Tip: Earn Virgin Atlantic Miles With Amex & Chase
In general I recommend trying to rack up points in a transferrable points currency whenever possible. That’s because transferrable points currencies:
- Give you a lot more flexibility, since you can earn the points now and later decide how you want to redeem them
- Let you earn points at a faster rate, since they often have bonus categories that can get you outsized value
- Sometimes offer transfer bonuses when you redeem miles, especially with Virgin Atlantic
So while there are circumstances where it could make sense to spend money on the Virgin Atlantic Card (like if you spend $25,000 on the card every anniversary year), overall you’re going to rack up Flying Club miles at a faster pace through programs like Amex Membership Rewards or Chase Ultimate Rewards.
There are lots of great credit cards that can potentially earn you Virgin Atlantic miles
Virgin Atlantic Credit Card Summary
If I had no credit cards and was just looking for a single card to use for my everyday spending, this wouldn’t be the card I’d go for. However, for someone who has had a lot of other cards, or who flies Virgin Atlantic a lot, this card could be a good option.

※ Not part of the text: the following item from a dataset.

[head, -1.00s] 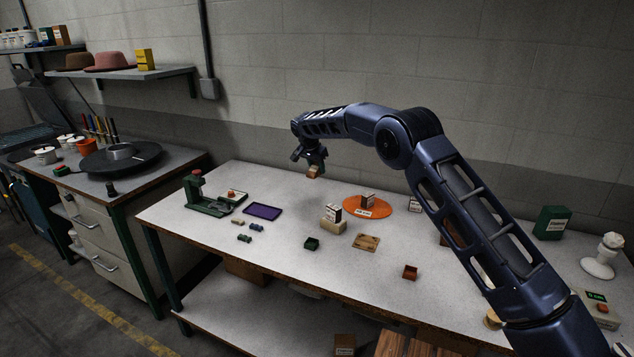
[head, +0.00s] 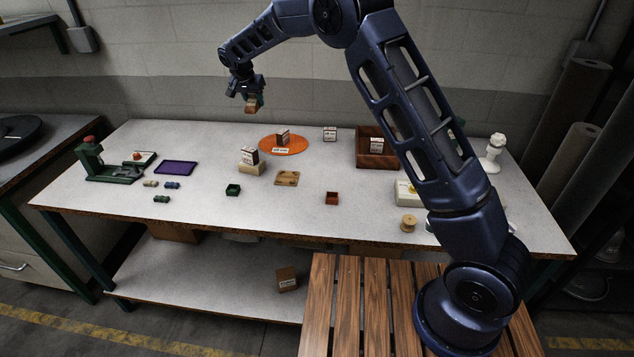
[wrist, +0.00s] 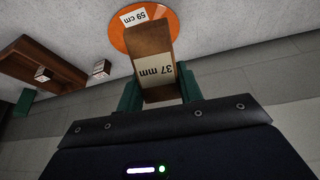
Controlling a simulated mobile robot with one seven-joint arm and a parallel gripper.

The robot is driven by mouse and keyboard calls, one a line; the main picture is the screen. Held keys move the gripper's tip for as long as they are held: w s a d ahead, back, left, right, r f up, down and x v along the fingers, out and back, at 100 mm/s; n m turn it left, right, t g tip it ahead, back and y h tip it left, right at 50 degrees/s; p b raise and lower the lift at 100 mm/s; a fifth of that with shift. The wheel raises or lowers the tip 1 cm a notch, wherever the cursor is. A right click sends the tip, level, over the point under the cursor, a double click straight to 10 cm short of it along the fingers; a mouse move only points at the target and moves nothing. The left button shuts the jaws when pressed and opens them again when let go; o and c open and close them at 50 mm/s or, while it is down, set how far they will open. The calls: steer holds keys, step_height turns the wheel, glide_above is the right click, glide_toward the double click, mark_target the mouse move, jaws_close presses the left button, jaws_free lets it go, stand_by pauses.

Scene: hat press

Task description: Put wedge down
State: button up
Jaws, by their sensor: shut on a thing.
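The wedge, a brown wooden block with a white "37 mm" label (wrist: 157,72), is held between the green fingers of my gripper (wrist: 160,95) in the wrist view. In the head view my gripper (head: 249,95) is shut on the wedge (head: 252,104), above the back part of the worktable (head: 220,150) and up-left of the orange disc (head: 297,148). In the wrist view the disc, with a "59 cm" label (wrist: 133,17), lies beyond the wedge, which hides part of it.
A dark labelled block (head: 283,137) stands on the disc. Nearby are a block stack (head: 250,165), a wooden plate (head: 286,179), a small green bin (head: 233,190), a red bin (head: 331,199) and a brown tray (head: 372,162). A purple tray (head: 176,167) lies left.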

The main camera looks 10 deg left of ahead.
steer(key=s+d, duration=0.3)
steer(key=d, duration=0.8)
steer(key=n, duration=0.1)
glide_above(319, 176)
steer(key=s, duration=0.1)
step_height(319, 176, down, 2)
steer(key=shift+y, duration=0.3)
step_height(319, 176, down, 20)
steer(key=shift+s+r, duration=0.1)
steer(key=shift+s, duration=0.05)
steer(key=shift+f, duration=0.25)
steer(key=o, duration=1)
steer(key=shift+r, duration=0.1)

The card has a very good bonus (you can easily earn 65K miles by spending $2,000 and adding two authorized users), and it could actually make sense to put spending on the card at the right thresholds.
Still, in general I’d much rather use a card earning transferable points for my everyday spending, like earning Amex or Chase points, for example.
I think this card can make a ton of sense to pick up. It has an excellent bonus so you can apply for the card and then see how the card works for you. You can even try to spend $25,000 on the card, which I consider to be a sweet spot. Then after the first year you can decide if it’s worth holding onto long term.